━━ ENTRIES
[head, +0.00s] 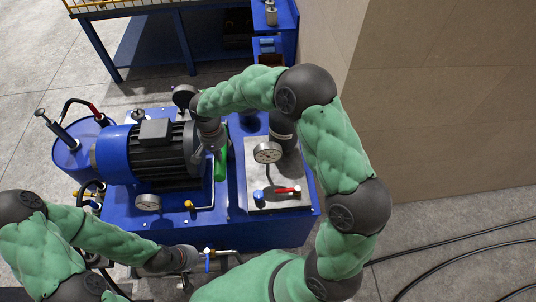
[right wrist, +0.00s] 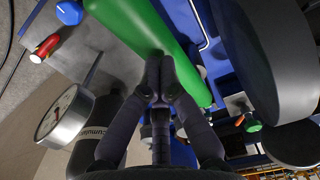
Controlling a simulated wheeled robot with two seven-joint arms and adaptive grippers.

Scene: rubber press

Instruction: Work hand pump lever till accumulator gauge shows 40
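A thick green bar (head: 220,163), which looks like the hand pump lever's grip, stands beside the motor in the head view. It crosses the top of the right wrist view (right wrist: 135,28). My right gripper (head: 213,143) has its fingers together in the right wrist view (right wrist: 162,72), with the tips at the green bar's edge; I cannot tell whether they touch it. The accumulator (right wrist: 97,125) is a dark labelled cylinder. The gauge (head: 267,152) by it has a white face; its reading is too small to tell. My left gripper (head: 188,259) is low at the unit's front, its fingers unclear.
The black-finned blue motor (head: 160,155) stands left of the green bar. Another gauge (head: 148,202) is on the front. A red-handled valve (head: 287,190) and blue knob (head: 259,195) sit on the metal plate. A blue-handled valve (head: 207,258) is near my left gripper.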

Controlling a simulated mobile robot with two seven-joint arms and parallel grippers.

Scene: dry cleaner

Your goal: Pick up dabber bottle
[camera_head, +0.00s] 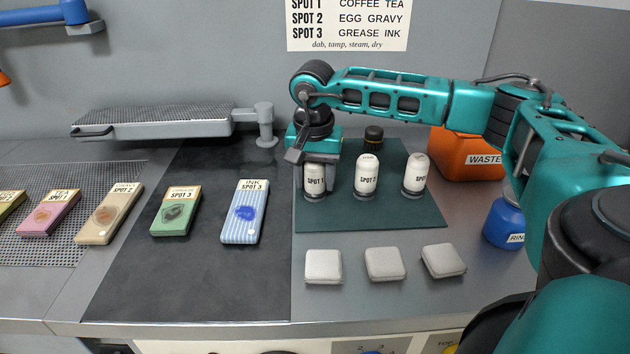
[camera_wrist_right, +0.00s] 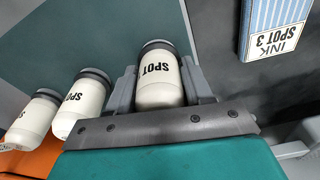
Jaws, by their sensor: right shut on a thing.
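Three white dabber bottles with dark collars stand in a row on the dark green mat (camera_head: 350,217). The left one, SPOT 1 (camera_head: 315,184), is partly covered by my right gripper (camera_head: 316,164), which reaches down over it. The middle one (camera_head: 367,177) and the right one (camera_head: 415,174) stand free. In the right wrist view my right gripper (camera_wrist_right: 160,90) has a finger on each side of the SPOT 1 bottle (camera_wrist_right: 160,78) and is shut on it. The bottle looks upright, at about mat level; I cannot tell whether it touches the mat. My left gripper is not in view.
A dark-capped bottle (camera_head: 374,136) stands behind the row. An orange WASTE container (camera_head: 462,156) and a blue rinse jar (camera_head: 502,224) are at right. Several white pads (camera_head: 384,264) lie in front. Stained swatches, including striped INK (camera_head: 245,211), lie left. A padded board (camera_head: 160,121) stands behind.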

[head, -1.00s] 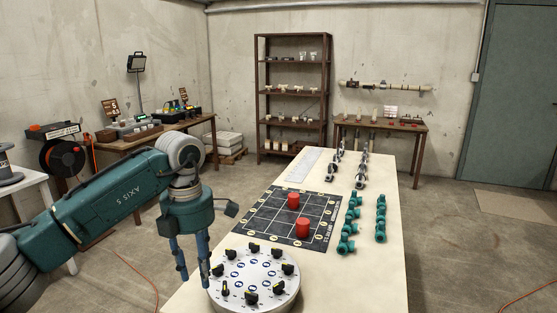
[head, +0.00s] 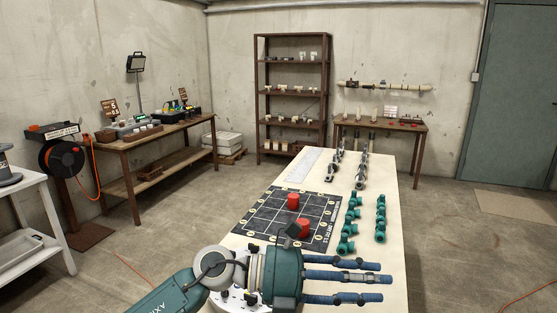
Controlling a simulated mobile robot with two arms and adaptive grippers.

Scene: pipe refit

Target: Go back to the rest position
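My left gripper (head: 372,280) is low at the bottom of the head view, over the near part of the cream table (head: 393,225). Its blue fingers point to the right, lie spread apart and hold nothing. My left arm comes in from the bottom left. The white round dial plate (head: 230,299) with black knobs is mostly hidden behind my arm and gripper. A black gridded mat (head: 262,222) lies beyond it. Two red cylinders, a far one (head: 293,201) and a near one (head: 304,226), stand on the mat. My right gripper does not show.
Two rows of teal pipe fittings (head: 380,217) stand right of the mat, with metallic parts (head: 361,171) farther back. A wooden workbench (head: 150,144) and an orange cable reel (head: 66,158) are at the left. A shelf (head: 292,95) stands at the back wall. The floor at right is mostly clear.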

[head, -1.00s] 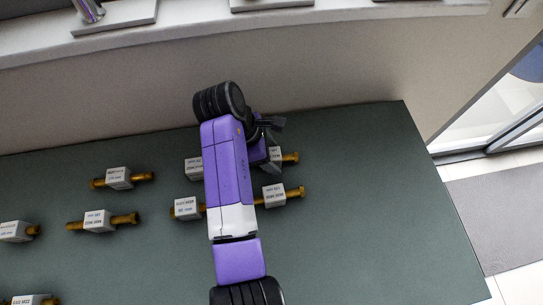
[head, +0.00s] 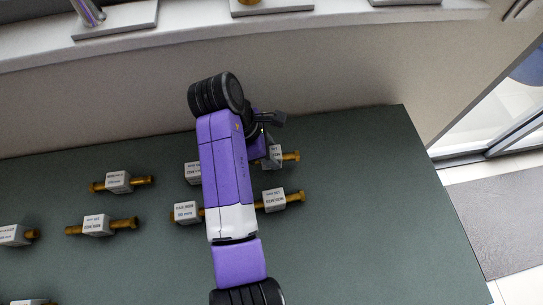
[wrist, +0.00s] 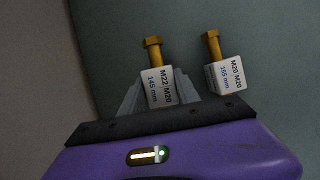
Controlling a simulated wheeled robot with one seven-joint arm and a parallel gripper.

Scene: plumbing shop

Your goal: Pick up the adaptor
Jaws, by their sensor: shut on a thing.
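The adaptor is a brass-ended piece with a white labelled block (head: 275,157) near the right of the bench in the head view. In the wrist view this adaptor (wrist: 157,88) reads "M22 M20, 145 mm". My gripper (wrist: 158,100) is shut on its block, with one pale finger on each side and a brass end sticking out beyond. The far part of the adaptor is hidden there too. I cannot tell how far it is above the bench.
A similar adaptor (head: 274,201), marked "M20 M20, 155 mm" in the wrist view (wrist: 224,75), lies close by. The green bench (head: 390,220) is clear at right. A wall (head: 330,75) rises behind.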

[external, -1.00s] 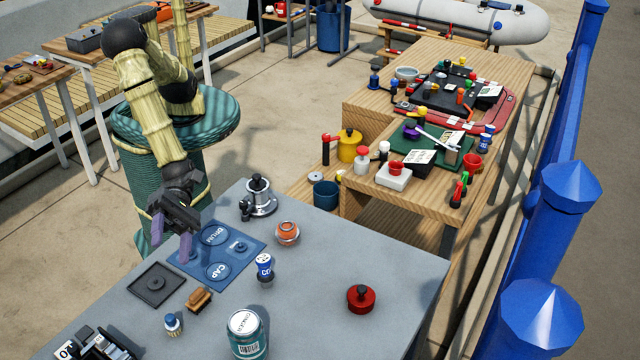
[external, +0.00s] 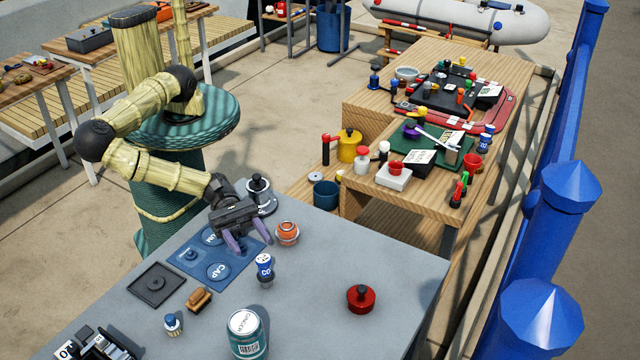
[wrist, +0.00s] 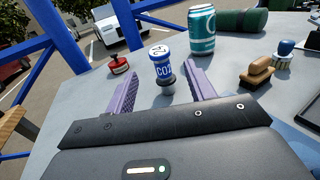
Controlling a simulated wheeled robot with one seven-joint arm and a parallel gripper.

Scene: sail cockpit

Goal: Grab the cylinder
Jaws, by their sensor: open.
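A small blue-and-white cylinder (external: 265,267) marked CO2 stands upright on the grey table (external: 315,285). In the wrist view the cylinder (wrist: 162,66) appears between the two purple fingers, with a grey lower part below its blue body. My gripper (external: 248,240) is open and empty, over the blue mat's edge, behind and slightly left of the cylinder in the external view. In the wrist view my gripper (wrist: 161,80) points at the cylinder with a finger on either side in the picture. I see no contact with it.
An orange round item (external: 288,233) stands close to the right of my gripper. A teal can (external: 248,335), a wooden brush (external: 199,299) and a red pot (external: 361,299) stand around the cylinder. A black-and-silver winch-like item (external: 260,196) is behind. The table is clear between cylinder and red pot.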

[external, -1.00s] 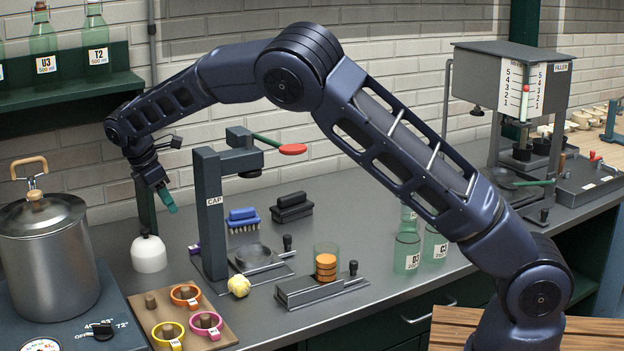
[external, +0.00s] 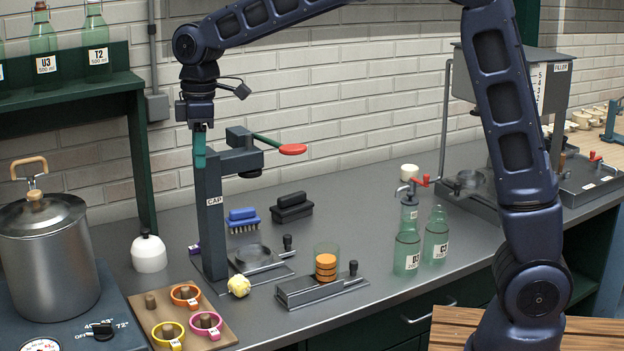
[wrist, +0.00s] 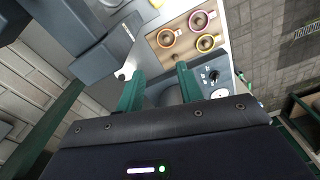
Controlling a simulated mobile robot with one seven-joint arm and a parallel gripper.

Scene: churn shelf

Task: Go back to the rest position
━━━━
- WRITTEN TASK
Print the entries as they stand, first line through the line holding "Scene: rubber press", with every picture removed.

- RESPONSE BELOW
[head, +0.00s] 
[right wrist, +0.00s] 
Controlling a simulated wheeled robot with two seven-joint arms and adaptive grippers.

Scene: rubber press

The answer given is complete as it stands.